I currently run Win10 (spit).

The only stuff I have on my C: drive are programs and e-mail. 800 Gb out of 1.8 Tb
All my genealogy / family history occupy  1.27 Tb  out of 1.8 Tb on Drive G
All my Picture / photographs ./ videos ./ sound recordings occupy  1.27 Tb out of 1.8 Tb on Drive I
All my scans occupy 500 Gb on Drive H and 346 Gb out of 1.8 Tb on Drive J
All my correspondence / house stuff, etc. occupies 965 Gb out of 1.8 Tb on Drive K
I also copy my e-mails across to add-on Drive P: - which is now full ! 

Every now and again, I copy everything from these add on drives to five more add-on drives. just using Windows Explorer.  Each takes about 36 hours.
And then I copy it again to a pair of $Tb drives (so I have two back-ups.)

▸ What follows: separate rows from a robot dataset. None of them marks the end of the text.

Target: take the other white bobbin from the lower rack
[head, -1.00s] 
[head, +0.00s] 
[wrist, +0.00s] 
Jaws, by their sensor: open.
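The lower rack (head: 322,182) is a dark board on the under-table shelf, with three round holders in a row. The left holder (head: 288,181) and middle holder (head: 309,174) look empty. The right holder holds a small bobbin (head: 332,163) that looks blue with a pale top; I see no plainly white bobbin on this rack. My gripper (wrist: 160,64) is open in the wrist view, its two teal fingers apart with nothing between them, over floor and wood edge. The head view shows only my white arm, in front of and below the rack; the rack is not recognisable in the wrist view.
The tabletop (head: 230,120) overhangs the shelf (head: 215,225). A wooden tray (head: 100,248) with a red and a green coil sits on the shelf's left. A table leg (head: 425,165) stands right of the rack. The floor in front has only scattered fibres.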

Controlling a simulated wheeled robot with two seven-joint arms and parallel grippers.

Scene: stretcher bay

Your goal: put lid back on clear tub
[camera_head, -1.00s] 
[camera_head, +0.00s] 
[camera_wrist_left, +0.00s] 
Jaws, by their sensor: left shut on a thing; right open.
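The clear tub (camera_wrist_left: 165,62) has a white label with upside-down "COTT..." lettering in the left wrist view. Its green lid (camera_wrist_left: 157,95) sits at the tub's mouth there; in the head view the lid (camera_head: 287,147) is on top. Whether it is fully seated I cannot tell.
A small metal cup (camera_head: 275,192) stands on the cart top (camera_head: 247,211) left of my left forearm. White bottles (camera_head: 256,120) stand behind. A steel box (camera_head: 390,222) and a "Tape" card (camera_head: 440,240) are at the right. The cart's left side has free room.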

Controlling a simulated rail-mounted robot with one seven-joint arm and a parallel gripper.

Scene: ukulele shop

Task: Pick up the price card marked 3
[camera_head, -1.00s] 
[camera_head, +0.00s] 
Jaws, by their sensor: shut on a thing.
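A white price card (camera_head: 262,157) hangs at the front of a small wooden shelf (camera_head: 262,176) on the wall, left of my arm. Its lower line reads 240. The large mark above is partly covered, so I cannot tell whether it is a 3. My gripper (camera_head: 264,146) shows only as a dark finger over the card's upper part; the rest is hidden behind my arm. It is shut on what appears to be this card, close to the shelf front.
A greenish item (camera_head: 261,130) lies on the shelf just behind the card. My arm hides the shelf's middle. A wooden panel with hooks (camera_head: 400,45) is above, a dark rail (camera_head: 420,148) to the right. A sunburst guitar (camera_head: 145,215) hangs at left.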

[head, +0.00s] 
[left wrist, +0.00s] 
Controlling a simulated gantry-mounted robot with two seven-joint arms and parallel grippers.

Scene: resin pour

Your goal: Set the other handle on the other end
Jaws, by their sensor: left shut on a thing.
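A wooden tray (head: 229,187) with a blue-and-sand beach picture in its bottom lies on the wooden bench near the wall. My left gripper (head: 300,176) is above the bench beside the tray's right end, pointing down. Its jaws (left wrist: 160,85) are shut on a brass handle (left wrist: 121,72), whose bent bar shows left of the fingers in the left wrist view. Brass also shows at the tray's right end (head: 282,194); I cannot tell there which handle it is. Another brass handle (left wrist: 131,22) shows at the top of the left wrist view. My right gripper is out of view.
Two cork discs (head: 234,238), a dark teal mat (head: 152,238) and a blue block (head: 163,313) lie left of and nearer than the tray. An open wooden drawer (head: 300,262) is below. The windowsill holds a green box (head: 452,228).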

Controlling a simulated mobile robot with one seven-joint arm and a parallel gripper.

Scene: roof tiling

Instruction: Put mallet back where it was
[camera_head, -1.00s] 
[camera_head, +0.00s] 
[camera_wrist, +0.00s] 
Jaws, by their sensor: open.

That is not the way I want to do it. 

I tried Robocopy, but that can't seem to cope with Win10's wretched "security" arrangements. 
[Dammit, it's MY computer !  NO-NE else uses it; I don't have a password.  And YET I find some files / folders are locked !  I wold LIKE to get rid of ALL this damned "security" !]  But that's another story, and so perhaps not relevant here - except... can Macrium Reflect deal with it ?

That's why I bought Macrium Reflect, in the hope that it would do what I want.
What I really want is an arrangement whereby ONLY the files that have changed are copied (twice); and preferably every day..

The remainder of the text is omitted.